As a deeply political filmmaker, Motlagh appreciates how Florida’s current politics have presented challenges to the South Florida arts community.
“ ‘Men Who Dance’ is causing positive turbulence in the current political climate and that’s something I love to use in my films,” he says, adding he is also interested in the festival’s ongoing commitment to supporting new talent.
“People are so familiar with the famous stars,” says Motlagh, “but these young performers are real artists that are unknown… Nobody knows them… But they are making beautiful work speaking through and learning the language of dance.”
His interest in creating a film about “Men Who Dance” gave him the opportunity to focus on something new, says the documentarian who usually takes on topics about the effects and absurdities of war and, like his 2008 film “Across the River,” carries an anti-war message.

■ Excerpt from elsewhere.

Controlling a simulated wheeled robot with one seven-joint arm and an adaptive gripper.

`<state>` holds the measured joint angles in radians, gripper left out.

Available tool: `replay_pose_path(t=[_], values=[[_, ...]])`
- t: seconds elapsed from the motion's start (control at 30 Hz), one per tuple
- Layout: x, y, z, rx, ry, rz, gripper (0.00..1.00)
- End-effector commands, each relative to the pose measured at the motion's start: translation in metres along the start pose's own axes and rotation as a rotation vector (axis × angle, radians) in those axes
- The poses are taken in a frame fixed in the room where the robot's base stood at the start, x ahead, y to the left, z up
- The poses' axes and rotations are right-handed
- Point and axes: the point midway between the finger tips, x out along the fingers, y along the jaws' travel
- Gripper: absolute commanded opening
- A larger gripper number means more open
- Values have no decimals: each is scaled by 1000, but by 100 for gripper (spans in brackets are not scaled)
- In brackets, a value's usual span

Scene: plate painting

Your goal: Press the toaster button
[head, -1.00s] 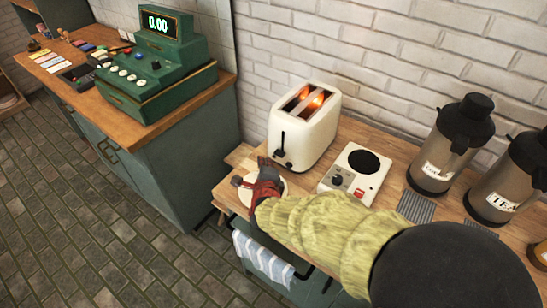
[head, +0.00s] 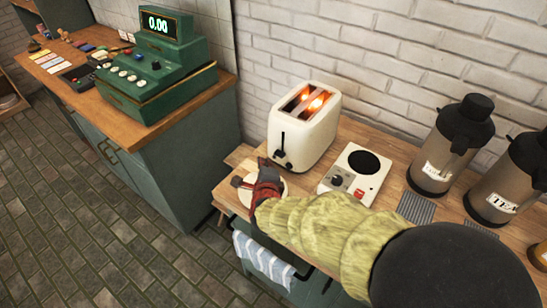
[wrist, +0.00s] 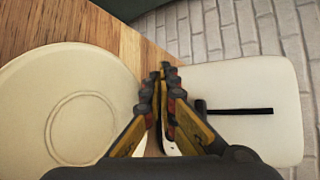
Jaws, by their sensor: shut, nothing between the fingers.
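The cream toaster (head: 313,138) stands on the wooden counter against the brick wall, and its two slots glow orange. A dark vertical slot and lever (head: 282,143) show on its front. In the wrist view the toaster's pale front (wrist: 250,85) fills the right side, with the black slot and a small dark lever (wrist: 201,108) beside the fingers. My gripper (head: 262,164) is shut and empty, just in front of the toaster's lower front. In the wrist view my gripper (wrist: 165,72) has its fingertips together, close to the lever; I cannot tell whether they touch.
A cream plate (head: 243,196) lies under my gripper and also shows in the wrist view (wrist: 35,110). A white hotplate (head: 356,174) stands right of the toaster. Dark-topped dispensers (head: 452,143) stand further right. A green cash register (head: 155,70) is on the left counter.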

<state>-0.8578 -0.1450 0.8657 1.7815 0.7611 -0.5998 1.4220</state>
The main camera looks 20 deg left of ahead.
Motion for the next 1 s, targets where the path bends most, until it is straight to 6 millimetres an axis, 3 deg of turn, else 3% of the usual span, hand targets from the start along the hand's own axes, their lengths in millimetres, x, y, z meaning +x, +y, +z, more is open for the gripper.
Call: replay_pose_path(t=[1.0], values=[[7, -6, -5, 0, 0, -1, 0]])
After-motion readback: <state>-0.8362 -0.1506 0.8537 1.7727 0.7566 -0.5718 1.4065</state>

“Dance for me was always something very, very special,” says documentary filmmaker Motlagh. “This is an opportunity for people to look at dance and dancers as art. Not as a question of gender identity – male, female, gay, straight – but as vehicles to a pure art form.”
Maldonado-Lopez acknowledges the gains that his festival has made against stereotypes surrounding men and dance, but is quick to point out the reality for many South Florida dancers.
“I am proud that we are now the largest all-male dance festival, and I am so proud that 80 percent to 85 percent of the dancers and companies are from here,” said Maldonado-Lopez. “We are trying to elevate the culture of South Florida, but I am still picking up dancers from Starbucks, Walmart and Best Buy (and that tells me) we don’t have a sustainable industry here yet. We have pockets.”
WHAT: The Fourth Annual “Men Who Dance” Festival
WHERE: The Amaturo Theater at the Broward Center for the Performing Arts, 201 SW 5th Ave., Fort Lauderdale
WHEN: 8 p.m. Saturday, Nov. 25, and 3 p.m. Sunday, Nov. 26.